INTERVISTA A RICCARDO MUTI

Il bambino a Napoli e cresciuto a Molfetta ha il mondo ai suoi piedi. I grattacieli d’America hanno scritto il suo nome con le luci e adesso, a suo agio in un pullover, il ragazzino diventato maestro, ovvero Riccardo Muti, indica al visitatore la penombra del foyer vuoto del Teatro dell’Opera di Roma: «Pare di vederli gli antichi ospiti, ci sono tutti i convenuti in orbace, in divisa, in camicia nera».
L’edificio è un tipico esempio di razionalismo novecentesco. Non ha certo la maestosa presenza del San Carlo di Napoli, «che è il più bei teatro del mondo», dichiara il maestro, ma è una macchina pronta a macinare applausi ed emozioni. Intorno a Muti e al Moise et Pharaon (opera di Gioachino Rossini, sei rappresentazioni dal 2 al 12 dicembre) brulica l’operosa organizzazione di un fatto d’arte di assoluta grandezza. Incrociamo fra le sale, non a caso, il capo del cerimoniale del Quirinale.
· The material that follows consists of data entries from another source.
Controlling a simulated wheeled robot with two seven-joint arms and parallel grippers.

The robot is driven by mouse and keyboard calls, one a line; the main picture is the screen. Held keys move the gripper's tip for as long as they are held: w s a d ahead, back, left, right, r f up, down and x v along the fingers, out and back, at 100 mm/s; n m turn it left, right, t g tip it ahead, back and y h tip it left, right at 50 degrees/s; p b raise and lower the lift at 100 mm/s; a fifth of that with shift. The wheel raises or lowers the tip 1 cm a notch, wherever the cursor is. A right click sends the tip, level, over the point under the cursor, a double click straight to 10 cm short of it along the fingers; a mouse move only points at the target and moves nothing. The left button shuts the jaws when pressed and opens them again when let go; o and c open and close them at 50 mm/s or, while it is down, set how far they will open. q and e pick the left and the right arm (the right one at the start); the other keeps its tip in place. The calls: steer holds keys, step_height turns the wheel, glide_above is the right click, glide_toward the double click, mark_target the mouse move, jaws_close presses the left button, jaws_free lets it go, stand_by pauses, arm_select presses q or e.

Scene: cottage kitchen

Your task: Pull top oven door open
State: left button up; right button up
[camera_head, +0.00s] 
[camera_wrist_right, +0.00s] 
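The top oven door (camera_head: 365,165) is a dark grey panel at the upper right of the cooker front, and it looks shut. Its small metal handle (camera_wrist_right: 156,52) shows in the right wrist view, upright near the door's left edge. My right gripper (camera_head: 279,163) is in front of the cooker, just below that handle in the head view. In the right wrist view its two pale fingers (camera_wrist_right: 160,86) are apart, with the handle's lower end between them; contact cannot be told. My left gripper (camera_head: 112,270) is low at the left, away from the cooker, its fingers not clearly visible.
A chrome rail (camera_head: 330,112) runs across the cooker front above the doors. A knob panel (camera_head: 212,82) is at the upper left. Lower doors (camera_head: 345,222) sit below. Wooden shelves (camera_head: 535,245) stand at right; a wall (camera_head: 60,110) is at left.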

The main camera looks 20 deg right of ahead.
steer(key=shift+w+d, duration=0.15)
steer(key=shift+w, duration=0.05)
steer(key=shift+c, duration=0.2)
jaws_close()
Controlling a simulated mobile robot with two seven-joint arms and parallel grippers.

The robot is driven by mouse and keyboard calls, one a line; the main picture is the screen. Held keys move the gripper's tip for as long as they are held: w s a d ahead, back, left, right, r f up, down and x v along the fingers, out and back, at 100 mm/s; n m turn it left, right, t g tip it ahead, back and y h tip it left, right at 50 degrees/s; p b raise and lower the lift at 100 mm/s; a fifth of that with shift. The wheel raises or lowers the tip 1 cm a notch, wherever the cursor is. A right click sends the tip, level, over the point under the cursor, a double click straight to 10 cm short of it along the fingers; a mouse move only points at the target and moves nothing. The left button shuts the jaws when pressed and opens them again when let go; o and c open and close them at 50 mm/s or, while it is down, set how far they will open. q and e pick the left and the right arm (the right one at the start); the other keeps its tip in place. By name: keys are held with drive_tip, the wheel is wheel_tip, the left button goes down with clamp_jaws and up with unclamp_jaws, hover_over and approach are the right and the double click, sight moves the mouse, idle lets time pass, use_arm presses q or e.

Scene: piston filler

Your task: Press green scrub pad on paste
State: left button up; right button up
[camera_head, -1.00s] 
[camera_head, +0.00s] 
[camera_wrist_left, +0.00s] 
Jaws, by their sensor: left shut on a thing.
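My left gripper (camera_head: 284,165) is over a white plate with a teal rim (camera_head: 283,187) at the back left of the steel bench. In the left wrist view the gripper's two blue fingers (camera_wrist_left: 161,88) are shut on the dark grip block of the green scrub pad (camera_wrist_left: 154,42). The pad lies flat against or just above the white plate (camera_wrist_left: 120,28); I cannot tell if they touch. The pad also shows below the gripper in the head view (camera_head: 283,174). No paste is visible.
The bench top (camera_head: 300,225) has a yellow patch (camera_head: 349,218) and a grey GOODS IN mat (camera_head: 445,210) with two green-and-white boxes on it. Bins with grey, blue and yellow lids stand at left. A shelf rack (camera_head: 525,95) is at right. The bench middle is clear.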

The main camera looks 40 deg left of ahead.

Ogni direzione di Riccardo Muti è un fatto d’arte che parla alla nostra identità nazionale?
Alla Patria, prego. Preferisco questo concetto. Amo questa parola. E non ho mai avuto vergogna a preferire la definizione Patria a tutte le altre, più annacquate. Lo faccio da sempre e non solo oggi dove ormai si fa a gara a mettere il tricolore dappertutto. Anche dove non è opportuno.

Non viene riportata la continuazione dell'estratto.